What you need to do: Extract exactly those lines that lie between the start of the material and the line with "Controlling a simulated", including both boundary lines and no others.

Supplied data:
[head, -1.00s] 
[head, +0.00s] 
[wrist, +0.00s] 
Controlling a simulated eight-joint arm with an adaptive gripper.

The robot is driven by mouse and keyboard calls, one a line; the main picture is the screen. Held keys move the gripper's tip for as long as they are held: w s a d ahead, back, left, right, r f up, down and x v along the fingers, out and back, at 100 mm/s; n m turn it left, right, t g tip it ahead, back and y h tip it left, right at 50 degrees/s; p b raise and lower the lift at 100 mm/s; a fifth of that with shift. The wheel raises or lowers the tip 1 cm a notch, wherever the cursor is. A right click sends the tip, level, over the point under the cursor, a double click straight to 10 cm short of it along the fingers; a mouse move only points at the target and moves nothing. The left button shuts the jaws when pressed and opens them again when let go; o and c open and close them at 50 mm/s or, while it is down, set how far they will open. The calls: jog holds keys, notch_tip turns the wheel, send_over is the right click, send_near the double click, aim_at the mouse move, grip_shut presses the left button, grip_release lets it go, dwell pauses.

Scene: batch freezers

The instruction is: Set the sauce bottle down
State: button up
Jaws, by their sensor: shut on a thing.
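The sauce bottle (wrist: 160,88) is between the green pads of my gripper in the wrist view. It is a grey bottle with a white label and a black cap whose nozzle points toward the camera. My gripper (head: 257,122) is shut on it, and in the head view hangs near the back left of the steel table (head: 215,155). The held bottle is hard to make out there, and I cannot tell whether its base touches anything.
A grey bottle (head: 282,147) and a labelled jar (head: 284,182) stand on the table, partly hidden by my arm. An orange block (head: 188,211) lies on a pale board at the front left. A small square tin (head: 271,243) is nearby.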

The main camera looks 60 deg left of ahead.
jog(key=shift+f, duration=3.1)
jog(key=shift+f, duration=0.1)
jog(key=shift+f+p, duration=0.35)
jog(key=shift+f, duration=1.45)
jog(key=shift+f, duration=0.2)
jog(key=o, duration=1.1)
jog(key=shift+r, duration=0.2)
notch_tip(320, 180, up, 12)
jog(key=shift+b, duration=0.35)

Solution to this task:
[head, -1.00s] 
[head, +0.00s] 
[wrist, +0.00s] 
Controlling a simulated eight-joint arm with an adaptive gripper.

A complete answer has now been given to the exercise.